A few days ago we received a missive from Brick Wahl telling us that he had ended his association with the L.A. Weekly. “Brick’s Picks has left the building” was the way he put it. A bit later we discovered that his continuing problems – “micro-editing,” “rewriting” – with a new editor had driven him to end the tenure of his widely read “Brick’s Picks” column.
“I walked,” he said. But it’s hard to understand how the Weekly could have allowed Brick’s departure to take place. No one has done a better job of covering the Southland jazz community. His intelligence, skill, musical insights and whimsical humor were immensely valuable – if, obviously, underappreciated– assets to the Weekly. And it’s their loss.
Here at iRoM, however, we’re happy to welcome Brick’s presence and his far-reaching talents on our site – and often. Here’s the first installment of what we hope will be many Brick Wahl bylines at iRoM.
By Brick Wahl
Gil Bernal died last week. We had no idea till we saw Johnny Whiteside’s beautiful obituary in the Weekly. It shook us a bit, reading that. You see, Gil Bernal had played some of the most gorgeous tenor sax we had ever heard, played it right in front of us. We froze, listening. That tone, that feel, that sound…it seemed to go all the way back to Prez. It devastated us.

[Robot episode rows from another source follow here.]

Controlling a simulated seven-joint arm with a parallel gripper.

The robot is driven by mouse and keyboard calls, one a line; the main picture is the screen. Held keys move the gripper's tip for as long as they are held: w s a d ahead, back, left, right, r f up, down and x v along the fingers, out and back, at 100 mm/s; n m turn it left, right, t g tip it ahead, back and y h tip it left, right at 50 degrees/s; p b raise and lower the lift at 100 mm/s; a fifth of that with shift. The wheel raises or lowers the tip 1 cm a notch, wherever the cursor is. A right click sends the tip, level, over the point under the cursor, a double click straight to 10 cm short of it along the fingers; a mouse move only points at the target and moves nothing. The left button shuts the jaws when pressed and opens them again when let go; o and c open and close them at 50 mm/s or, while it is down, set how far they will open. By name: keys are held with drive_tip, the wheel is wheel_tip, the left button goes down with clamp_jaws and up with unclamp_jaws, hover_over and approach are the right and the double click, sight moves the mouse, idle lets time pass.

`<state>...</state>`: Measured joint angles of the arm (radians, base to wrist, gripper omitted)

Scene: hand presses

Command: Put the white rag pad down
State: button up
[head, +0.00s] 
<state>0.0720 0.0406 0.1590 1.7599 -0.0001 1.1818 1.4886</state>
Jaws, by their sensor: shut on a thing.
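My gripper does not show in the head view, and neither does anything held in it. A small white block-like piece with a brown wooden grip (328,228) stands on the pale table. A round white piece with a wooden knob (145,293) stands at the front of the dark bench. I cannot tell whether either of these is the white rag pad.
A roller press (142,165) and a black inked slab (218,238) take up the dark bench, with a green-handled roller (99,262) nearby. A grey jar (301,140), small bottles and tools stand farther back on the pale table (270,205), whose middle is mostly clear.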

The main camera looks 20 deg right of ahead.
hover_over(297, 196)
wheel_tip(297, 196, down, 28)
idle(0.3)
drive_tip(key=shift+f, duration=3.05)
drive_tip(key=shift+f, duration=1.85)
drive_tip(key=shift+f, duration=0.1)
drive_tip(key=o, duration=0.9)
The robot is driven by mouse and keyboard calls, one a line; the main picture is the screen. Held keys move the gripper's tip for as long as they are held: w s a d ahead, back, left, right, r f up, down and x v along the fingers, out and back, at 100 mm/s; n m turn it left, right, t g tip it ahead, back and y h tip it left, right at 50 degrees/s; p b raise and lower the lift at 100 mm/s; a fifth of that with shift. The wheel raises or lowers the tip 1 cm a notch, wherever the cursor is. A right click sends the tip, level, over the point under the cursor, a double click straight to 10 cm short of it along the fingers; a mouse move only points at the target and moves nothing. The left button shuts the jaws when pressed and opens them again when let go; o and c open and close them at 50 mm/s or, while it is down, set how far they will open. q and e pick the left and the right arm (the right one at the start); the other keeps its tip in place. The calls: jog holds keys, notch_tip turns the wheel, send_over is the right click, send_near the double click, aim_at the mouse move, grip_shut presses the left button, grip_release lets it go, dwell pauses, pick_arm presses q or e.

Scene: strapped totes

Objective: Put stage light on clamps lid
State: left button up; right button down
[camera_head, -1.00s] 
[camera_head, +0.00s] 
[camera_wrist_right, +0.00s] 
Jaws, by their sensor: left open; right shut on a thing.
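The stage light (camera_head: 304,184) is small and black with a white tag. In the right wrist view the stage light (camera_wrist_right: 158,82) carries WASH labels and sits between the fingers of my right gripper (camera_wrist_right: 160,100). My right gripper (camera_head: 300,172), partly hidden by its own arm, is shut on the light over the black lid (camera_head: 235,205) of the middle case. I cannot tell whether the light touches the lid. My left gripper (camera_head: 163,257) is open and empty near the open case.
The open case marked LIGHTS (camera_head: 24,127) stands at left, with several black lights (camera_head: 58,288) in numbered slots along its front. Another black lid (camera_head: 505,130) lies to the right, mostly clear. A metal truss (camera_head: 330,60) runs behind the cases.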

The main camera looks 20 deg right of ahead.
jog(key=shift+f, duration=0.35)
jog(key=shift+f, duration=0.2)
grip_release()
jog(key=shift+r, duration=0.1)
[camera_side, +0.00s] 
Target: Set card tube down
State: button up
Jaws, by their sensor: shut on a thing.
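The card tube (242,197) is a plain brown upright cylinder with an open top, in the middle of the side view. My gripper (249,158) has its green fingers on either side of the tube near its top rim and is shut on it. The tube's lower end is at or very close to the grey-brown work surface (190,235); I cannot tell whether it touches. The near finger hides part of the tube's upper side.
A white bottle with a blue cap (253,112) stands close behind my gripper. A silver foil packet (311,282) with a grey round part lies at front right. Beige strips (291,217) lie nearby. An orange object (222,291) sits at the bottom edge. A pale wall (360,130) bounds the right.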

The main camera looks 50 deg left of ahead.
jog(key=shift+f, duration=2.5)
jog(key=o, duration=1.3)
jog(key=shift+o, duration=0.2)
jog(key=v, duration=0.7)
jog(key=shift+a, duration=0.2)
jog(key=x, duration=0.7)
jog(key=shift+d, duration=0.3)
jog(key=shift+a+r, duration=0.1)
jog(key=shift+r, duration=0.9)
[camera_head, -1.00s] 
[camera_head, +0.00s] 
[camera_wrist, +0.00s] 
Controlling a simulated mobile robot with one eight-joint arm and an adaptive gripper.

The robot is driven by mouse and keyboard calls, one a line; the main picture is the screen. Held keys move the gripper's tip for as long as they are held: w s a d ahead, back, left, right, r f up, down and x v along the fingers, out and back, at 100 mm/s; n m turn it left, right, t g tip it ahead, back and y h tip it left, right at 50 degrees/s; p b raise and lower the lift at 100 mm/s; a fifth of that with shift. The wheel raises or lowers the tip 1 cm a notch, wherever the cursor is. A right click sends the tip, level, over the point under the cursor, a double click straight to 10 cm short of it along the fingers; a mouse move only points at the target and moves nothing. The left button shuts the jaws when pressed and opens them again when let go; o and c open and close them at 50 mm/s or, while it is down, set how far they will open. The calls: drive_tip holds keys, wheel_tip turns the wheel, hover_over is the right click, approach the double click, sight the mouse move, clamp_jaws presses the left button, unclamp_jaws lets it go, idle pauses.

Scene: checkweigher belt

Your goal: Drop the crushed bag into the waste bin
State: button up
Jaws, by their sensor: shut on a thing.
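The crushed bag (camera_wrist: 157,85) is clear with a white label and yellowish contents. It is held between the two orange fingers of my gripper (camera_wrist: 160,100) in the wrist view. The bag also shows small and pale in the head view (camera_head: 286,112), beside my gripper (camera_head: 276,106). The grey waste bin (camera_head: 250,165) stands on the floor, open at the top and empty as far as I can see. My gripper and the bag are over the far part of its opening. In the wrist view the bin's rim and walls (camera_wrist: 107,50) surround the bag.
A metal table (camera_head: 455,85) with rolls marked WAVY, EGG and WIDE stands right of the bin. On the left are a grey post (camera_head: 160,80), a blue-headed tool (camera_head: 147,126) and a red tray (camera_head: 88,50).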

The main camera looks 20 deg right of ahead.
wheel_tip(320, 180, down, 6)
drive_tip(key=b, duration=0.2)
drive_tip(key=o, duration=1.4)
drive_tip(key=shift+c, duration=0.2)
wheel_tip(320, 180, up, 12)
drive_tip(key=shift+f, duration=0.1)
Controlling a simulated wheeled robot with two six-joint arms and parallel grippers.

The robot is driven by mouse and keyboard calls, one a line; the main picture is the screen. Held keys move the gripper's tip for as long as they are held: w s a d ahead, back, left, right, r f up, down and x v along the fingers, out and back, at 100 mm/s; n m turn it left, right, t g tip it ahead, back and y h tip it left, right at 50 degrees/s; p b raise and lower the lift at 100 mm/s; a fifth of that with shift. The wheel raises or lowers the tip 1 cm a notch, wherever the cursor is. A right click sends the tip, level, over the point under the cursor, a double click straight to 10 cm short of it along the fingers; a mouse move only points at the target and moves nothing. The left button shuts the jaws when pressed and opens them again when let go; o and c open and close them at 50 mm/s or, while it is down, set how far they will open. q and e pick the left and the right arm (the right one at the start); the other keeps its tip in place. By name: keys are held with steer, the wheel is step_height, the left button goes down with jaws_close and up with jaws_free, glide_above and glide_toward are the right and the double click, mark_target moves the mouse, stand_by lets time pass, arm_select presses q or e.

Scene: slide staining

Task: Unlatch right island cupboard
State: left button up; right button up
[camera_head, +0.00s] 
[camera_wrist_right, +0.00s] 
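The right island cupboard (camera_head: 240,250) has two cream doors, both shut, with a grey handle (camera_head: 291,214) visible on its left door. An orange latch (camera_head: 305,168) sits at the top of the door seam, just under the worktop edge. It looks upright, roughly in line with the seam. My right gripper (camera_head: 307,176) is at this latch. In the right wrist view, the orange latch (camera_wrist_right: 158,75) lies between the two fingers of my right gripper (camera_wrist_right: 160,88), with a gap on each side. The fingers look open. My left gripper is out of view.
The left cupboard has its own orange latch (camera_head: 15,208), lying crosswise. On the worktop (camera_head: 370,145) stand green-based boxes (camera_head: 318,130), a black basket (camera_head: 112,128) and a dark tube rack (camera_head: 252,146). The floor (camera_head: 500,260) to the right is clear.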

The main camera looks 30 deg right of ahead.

You just don’t hear that sound anymore. You didn’t learn to play like that in college, or from a teacher, or anywhere nice and clean and respectable. No, it was an old school tone, learned on endless nights of endless gigs, or on the tour bus, at cutting sessions till dawn. Jazz wasn’t academic then, wasn’t art and certainly wasn’t America’s Classical Music. It was way too real for that. This was inside stuff, all smoke and booze and sweat and pain and absolute joy. God and the devil together. This was jazz.
So we said something like that in print. We got a call. It was Gil. He tells us that we had gotten it exactly, that for the first time someone had gotten down in words what he was trying to do. It was like a sucker punch. Here we hated writing about jazz, dancing about architecture, wishing we had never started this stupid gig in the first place, and a man who’d played the most moving thing we had heard in forever thanks us for getting it.
This fucking music, it gets in your bones playing it, listening to it, even writing about it. It haunts you, it addicts you, it ruins you. Gil’s sound broke our hearts, and his passing does it again. Oh God we love this jazz music.